John and the Hole: Leave This One Buried [Review]

John and the Hole is described as a coming-of-age psychological thriller that plays out the unsettling reality of a kid who holds his family captive in a hole in the ground.

Whatever you’re expecting from John and the Hole, you’re wrong

I started John and the Hole thinking it was sure to be a movie I enjoyed. Psychological thriller is probably my favorite film genre, and I was intrigued by the premise described in the simple logline. A thriller from the perspective of the bad guy, AND the bad guy is a kid? It sounds interesting! At the very least, I assumed if the premise didn’t actually live up to its potential, it would still fall into a sort of cheesy, overdone Lifetime-type story. (Which if not “good cinema” in an artistic sense, still provides an entertaining watch.)

I genuinely believed these were the only two routes John and the Hole could take. A solid, compelling thriller, or a goofy but enjoyable mess.

Somehow, the movie chose option #3: a real snoozefest.

Seriously, I cannot describe in words how bored I was watching this. The story plays out at an absolutely painstaking crawl. And not the good suspense-building kind. The kind where you’re left begging for something, anything to actually happen. In fact, I would argue it’s a real stretch to call this movie a thriller at all. It’s more of a weird family drama.

It takes a while, but when John finally drugs his family and puts them in the hole (an abandoned, partially completed bunker on a nearby property), you expect things to pick up. I mean, this is where the thrills should happen, right?

Somehow, wrong again.

John may literally be holding his family captive in a hole, but for such an extreme setup, not much actually happens. Essentially, he just goes about his daily life as usual, but with the added freedom of “no parents” that lets him adjust his day-to-day slightly. (Now he can play video games upstairs in his room.) Think Home Alone, except not funny, endearing, or justified by an annoying and overbearing family life. He brings his family food sometimes. He invites a friend over. He goes swimming. He goes to tennis practice. Eat, sleep, rinse, repeat.

What’s the deal with John?

I think my biggest issue with John and the Hole (besides its incredibly slow and meandering pace and the fact that it was mislabeled as a thriller), is that it just didn’t feel like the movie had much to say about John’s actions.

He’s not framed as sympathetic per say, but he’s also not doing enough active harm to make the viewer hate him either. Yeah, he drugged his family and dumped them in a hole for inexplicable reasons. But he’s also bringing them food and water and blankets. He’s not torturing them or otherwise being particularly sadistic or manipulative. The family hasn’t done anything to deserve their predicament.

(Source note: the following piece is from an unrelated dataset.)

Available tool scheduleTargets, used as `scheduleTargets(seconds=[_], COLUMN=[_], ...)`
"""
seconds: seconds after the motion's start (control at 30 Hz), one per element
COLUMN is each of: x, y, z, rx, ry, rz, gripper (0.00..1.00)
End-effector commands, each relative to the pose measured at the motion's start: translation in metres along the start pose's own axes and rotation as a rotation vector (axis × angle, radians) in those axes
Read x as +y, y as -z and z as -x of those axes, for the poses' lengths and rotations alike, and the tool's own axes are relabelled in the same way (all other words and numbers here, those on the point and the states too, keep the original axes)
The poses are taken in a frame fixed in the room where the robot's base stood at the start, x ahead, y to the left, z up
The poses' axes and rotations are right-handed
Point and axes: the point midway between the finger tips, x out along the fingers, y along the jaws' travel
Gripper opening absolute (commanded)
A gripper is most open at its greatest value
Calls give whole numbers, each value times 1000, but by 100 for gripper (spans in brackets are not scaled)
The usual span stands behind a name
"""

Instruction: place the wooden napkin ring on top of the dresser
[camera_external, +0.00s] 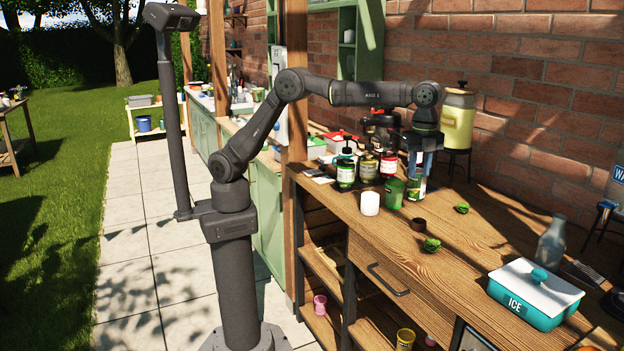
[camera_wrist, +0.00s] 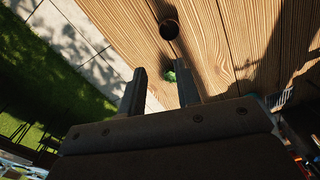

Mostly, it felt like John keeping his family in a hole in the ground was the equivalent of letting a kid have a pet hamster. They’re kind of responsible enough to keep it alive, but they need an adult to remind them of the responsibility to give it food and water. John put his family in captivity, and sometimes he gets busy hanging out with his friend and having some summer fun, so he forgets to go visit them and bring them homemade risotto.

There’s a certain sinister edge to John’s actions – the way he practices a family member’s voice to pretend to be them on the phone as a coverup; the way he tests out his knockout drugs on the gardener first. But everything else is so flatly un-malicious and uninteresting. After a brief period of upset and disbelief, even John’s family don’t seem to be too bothered by his actions. Just another day, in the hole.

It leaves the viewer at just as much of a standstill. John doesn’t seem to know what he wants when he takes his family captive, and we as viewers don’t know what we want for John, either.

Growing up is hard to do

Swirling around John and the Hole are coming-of-age themes. What does it mean to grow up? John wants to know when he will start to feel like an adult, and what that means for him. Is this all just an experiment for John to pretend he’s an adult already?

There’s definitely something in here about growing up too fast and not growing up at all – but what? (There’s also a few cutscenes of a different mother/daughter duo sprinkled into John and the Hole. Their story also focuses on growing up and abandonment, but the thread connecting it to John’s narrative is thin at best.)

Overall, John and the Hole disappointed. Maybe if you can dig deep enough to find the right thematic resonance, the film will pay off for you. This movie made me bored, but not bored enough to dig that hole myself.

John and the Hole arrives on DVD/Blu-ray March 15.

Summary John and the Hole’s excruciatingly slow and meandering pace kills any intensity it could have as a thriller, and fails to tie its loose coming-of-age themes up into anything impactful.